On ga and wo alternation constructions in modern Japanese



Year of publication 2019
Type Appeared in Conference without Proceedings
MU Faculty or unit

Faculty of Arts

Description Japanese has been generally classified as an SOV language, i.e. a language with the basic syntactic elements in an unmarked sentence ordered subject – object – (predicate) verb. This classification, although widely accepted, is problematic for various reasons. One has been represented by the decades lasting discussions of existence or nature of syntactic subject in the system of the Japanese language (see e.g. theories of Akira Mikami vs.
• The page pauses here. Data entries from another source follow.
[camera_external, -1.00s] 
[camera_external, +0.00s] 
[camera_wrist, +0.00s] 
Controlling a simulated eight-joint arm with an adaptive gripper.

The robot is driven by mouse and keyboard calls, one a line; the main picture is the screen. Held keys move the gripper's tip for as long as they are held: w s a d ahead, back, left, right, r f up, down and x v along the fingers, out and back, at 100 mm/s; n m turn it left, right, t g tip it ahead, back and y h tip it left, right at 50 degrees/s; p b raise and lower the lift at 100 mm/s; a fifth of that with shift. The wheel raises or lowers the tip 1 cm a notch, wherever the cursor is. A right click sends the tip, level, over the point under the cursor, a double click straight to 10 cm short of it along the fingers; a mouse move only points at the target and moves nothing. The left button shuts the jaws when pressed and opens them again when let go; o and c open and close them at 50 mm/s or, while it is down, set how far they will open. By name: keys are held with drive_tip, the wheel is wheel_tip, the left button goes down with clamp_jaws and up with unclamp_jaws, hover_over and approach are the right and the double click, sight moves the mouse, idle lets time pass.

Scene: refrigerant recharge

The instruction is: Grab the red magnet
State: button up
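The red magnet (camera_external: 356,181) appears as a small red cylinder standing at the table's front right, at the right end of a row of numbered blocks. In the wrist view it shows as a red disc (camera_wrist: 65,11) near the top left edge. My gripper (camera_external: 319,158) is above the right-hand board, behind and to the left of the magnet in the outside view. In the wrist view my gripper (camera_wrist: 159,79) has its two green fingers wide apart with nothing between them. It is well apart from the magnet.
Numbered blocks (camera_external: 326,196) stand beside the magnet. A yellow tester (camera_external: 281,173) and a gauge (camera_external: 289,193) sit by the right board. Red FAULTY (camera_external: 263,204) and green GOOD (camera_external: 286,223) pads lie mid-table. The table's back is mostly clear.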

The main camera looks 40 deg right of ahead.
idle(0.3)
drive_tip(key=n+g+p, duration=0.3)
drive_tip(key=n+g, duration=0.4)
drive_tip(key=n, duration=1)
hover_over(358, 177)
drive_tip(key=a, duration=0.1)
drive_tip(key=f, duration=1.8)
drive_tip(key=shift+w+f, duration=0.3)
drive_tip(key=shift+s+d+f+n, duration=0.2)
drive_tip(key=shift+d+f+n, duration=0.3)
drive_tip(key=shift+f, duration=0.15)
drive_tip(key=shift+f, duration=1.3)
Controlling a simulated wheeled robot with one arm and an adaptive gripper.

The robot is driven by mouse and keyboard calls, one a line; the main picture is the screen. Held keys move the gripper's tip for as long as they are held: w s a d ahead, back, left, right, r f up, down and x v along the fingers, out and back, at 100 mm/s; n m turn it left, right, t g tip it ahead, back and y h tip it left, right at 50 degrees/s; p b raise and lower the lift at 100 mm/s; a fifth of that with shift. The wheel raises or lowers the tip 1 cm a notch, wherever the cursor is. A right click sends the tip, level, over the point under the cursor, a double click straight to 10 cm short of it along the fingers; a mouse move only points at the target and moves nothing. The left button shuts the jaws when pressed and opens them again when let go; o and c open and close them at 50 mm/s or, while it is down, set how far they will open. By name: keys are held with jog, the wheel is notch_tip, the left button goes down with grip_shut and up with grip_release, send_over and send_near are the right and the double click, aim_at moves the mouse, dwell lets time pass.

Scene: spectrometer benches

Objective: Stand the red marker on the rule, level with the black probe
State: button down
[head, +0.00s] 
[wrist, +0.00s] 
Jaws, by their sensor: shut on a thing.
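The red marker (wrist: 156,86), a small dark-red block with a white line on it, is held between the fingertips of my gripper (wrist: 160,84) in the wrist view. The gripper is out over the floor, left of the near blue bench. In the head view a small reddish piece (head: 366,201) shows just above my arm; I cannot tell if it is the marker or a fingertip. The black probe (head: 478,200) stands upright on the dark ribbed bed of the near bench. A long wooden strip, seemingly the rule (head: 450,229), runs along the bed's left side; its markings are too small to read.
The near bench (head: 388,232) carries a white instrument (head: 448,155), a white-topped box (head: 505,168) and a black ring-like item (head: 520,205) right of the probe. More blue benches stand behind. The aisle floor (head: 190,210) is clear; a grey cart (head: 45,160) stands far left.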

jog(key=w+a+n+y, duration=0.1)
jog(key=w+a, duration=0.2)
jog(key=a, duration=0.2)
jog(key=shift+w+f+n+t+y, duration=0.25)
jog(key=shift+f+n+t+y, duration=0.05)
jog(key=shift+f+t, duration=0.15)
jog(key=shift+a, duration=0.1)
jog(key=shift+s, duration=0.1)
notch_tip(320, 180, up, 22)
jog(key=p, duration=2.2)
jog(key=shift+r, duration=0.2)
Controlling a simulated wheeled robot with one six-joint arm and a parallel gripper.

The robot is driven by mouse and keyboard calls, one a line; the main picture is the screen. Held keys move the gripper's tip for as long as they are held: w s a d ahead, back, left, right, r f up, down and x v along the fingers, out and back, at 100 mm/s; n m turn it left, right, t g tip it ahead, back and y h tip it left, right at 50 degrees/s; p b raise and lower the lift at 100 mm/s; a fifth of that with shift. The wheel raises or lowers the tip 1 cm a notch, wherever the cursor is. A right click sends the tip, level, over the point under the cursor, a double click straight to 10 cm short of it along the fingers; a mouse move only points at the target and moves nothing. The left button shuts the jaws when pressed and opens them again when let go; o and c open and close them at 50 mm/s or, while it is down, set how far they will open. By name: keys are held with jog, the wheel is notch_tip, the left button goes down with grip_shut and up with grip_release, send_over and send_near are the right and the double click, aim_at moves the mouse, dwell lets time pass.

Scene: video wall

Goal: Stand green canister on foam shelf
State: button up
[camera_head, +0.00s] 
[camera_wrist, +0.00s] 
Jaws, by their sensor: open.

Masayoshi Shibatani). Another has to do with the concept of object, which has been associated with marking by so called “(accusative) case particle wo”. Although the opposition of “nominative” [NP ga] and “accusative” [NP wo] in prototypical transitive constructions might seem straightforward, there are constructions in modern Japanese with far less obvious structure. Cases, such as Jitensha wo/ga riyo-shiyasui. (‘It’s easy to use a bicycle.’), Gareji ni jitensha wo/ga irete aru. (‘I have a bicycle put in the garage.’) or Jitensha wo/ga kaitai. (‘I want to buy a bicycle.’) show alterations in the use of nominative and accusative marker, casting doubts on the syntactic status of the noun phrase in question – subject vs. object. The goal of the present paper is to discuss the alteration constructions from the perspective of cognitively oriented construction grammar. It will be pointed out, that the function of the particle ga in these construction is closer to the focusing/defocusing (or toritate) marker than a purely syntactic case marker. This shall contribute both to reconsideration of the category of case in Japanese and to applications in the Japanese language education.